### SUPPLIED INFORMATION
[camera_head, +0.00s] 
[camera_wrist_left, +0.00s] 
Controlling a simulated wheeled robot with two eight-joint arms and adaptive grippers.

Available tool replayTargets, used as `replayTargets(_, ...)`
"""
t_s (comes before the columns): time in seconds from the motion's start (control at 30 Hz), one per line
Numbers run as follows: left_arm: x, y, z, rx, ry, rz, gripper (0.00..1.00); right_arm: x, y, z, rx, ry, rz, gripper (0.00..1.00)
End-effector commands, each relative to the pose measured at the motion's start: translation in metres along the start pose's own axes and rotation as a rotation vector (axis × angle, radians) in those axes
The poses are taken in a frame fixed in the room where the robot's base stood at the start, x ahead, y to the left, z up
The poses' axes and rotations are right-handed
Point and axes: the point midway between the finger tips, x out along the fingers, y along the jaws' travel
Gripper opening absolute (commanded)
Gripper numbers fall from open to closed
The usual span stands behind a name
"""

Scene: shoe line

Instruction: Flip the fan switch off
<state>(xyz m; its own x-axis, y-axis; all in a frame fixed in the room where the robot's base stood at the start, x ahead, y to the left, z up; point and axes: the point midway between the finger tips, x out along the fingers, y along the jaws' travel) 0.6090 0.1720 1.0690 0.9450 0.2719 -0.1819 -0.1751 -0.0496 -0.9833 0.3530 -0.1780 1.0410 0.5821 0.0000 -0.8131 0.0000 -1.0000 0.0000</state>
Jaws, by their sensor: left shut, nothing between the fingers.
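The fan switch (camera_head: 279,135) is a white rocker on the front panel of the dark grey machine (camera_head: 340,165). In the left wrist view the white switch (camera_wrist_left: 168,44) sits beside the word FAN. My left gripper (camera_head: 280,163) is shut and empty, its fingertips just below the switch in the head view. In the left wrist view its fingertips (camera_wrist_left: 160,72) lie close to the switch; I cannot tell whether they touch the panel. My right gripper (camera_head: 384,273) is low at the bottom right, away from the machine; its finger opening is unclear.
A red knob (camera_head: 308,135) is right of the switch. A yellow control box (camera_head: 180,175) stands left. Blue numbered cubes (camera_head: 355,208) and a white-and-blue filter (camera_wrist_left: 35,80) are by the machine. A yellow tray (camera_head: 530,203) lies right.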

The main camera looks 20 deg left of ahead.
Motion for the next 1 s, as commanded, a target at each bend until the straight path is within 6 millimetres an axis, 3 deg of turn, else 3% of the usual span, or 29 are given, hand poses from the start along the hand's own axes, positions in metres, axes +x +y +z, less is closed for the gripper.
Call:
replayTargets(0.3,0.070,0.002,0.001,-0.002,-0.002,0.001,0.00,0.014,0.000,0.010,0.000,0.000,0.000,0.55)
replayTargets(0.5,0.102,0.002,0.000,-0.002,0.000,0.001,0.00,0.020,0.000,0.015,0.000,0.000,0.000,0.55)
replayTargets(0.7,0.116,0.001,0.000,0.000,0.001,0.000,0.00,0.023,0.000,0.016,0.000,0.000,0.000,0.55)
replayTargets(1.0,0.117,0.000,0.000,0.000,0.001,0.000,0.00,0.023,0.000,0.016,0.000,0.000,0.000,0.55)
######
● **OBJECTIVE**: Filter the data, keeping only the lines that contain "closed".

● **EXERCISE RESPONSE**:
Gripper numbers fall from open to closed
Motion for the next 1 s, as commanded, a target at each bend until the straight path is within 6 millimetres an axis, 3 deg of turn, else 3% of the usual span, or 29 are given, hand poses from the start along the hand's own axes, positions in metres, axes +x +y +z, less is closed for the gripper.

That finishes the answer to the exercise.